Kiss of Two States ~ Oregon and Washington Coasts

Power of the Pacific

We’ve had one big love affair with Oregon but time only for a brief kiss, a gentle embrace, if you will, with Washington.  We have enjoyed this first encounter so we will be back for more.  Our days here are drawing to an end so I thought one last time I would pay tribute to this wild, rugged land, mentioning just a few of the great activities and sights we found along the way.

On the Oregon side:

Saddle Mountain Summit

Saddle Mountain State Natural Area

Located 20 miles east and north of the little coastal town of Seaside, the hike up Saddle Mountain is a mere 2.5 miles (5 miles round), but not quite a ‘walk in the park’.  The 1650-foot elevation gain gives you a hint of what’s to come and the last 0.5 miles is fairly steep, with wire fencing stretched and staked over the trail to allow some grip (good shoes required).

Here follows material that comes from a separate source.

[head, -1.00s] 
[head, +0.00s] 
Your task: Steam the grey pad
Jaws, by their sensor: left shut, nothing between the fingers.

Me on summit of Saddle Mountain

But if you persevere, the views at the summit are so worth it!  We could spot Mounts Ranier, St. Helens, Hood, and Adams all peeking through the haze.

Cannon Beach

This lovely coastal town 25 miles south of Astoria carries the longstanding honor of “one of the 100 best art towns in America”.  It seems that many get her appeal, with over 750,000 visiting annually.  This was one of the most pristine beaches we had set foot on during our time in Oregon, dog and horse-friendly to boot!

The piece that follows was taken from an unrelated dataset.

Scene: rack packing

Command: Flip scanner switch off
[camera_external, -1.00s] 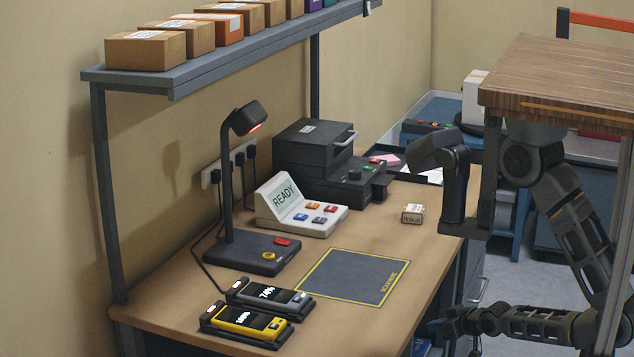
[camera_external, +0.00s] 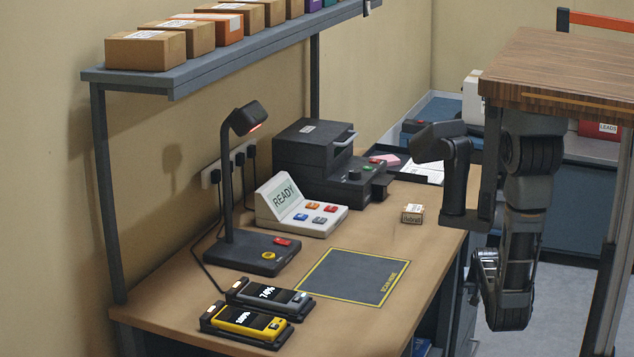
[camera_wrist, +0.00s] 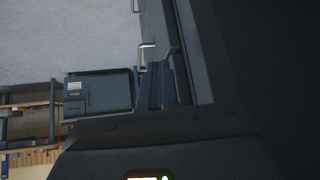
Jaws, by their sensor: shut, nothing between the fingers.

Cannon Beach with Haystack Rock in background

Sitting just off-shore is Haystack Rock, a chunk of basalt towering 235 feet, one of the largest and most photographed “sea stacks” on the Pacific Coast of North America.

Fort Stevens State Park

Spanning 84 years, from the Civil War through World War II, Fort Stevens served as the primary military installation at the mouth of the Columbia River.  Today it is one of the largest state parks in the country, a sprawling 4200 acres of history and recreational offerings, including 9 miles of biking and hiking trails. With the booming of cannons, a Civil War re-enactment took place over the Labor Day weekend.

Peter Iredale Wreckage

Hop on the bike trail system and head to the beach for a view of the century-old Peter Iredale shipwreck, fog swirling around her skeleton.  Ride a  few miles further and you arrive at the South Jetty, with a nice viewing platform to watch ships (on clear days) as they enter and leave the Columbia River.

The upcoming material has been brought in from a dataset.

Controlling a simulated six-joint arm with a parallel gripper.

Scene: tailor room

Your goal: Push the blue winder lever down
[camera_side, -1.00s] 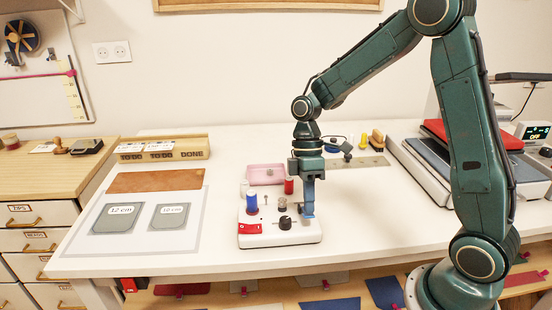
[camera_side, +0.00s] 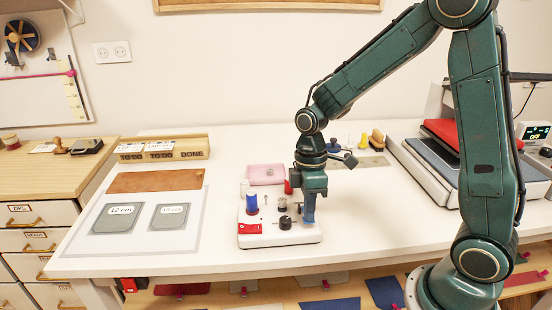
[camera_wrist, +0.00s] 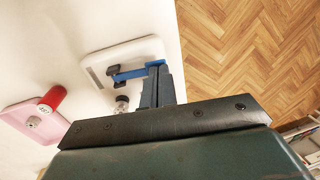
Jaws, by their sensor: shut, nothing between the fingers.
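The white winder base (camera_side: 268,241) stands on the table, with a blue thread spool (camera_side: 252,202), a red switch (camera_side: 250,228) and a black knob (camera_side: 285,222). In the wrist view the blue lever (camera_wrist: 132,73) reaches across the base as a narrow bar. My gripper (camera_side: 309,221) is shut and empty, pointing down over the right end of the base. In the wrist view its fingertips (camera_wrist: 155,66) are at the lever's right end. I cannot tell whether they touch it. In the side view the fingers mostly hide the lever.
Flat grey pieces (camera_side: 118,218) labelled in cm lie at left. A heat press (camera_side: 432,160) stands at right. The table between winder and press is mostly clear.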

Terry, looking out over the South Jetty

Fort Clatsop National Memorial

Tour a replica of the 1805-06 winter encampment of the Lewis and Clark Expedition; take a stroll along the Netul River Trail; or drop a kayak into the river here.

Astoria Brewery Company

With three breweries in Astoria, we decided to check out the one on the riverfront with the funky name of The Wet Dog Café.  Both the Poop Deck Porter and Old Red Beard Ale were quite tasty.

Astoria Sunday Market

Four full blocks lined with booths full of colorful produce, along with some impressive-looking crafts – enough said!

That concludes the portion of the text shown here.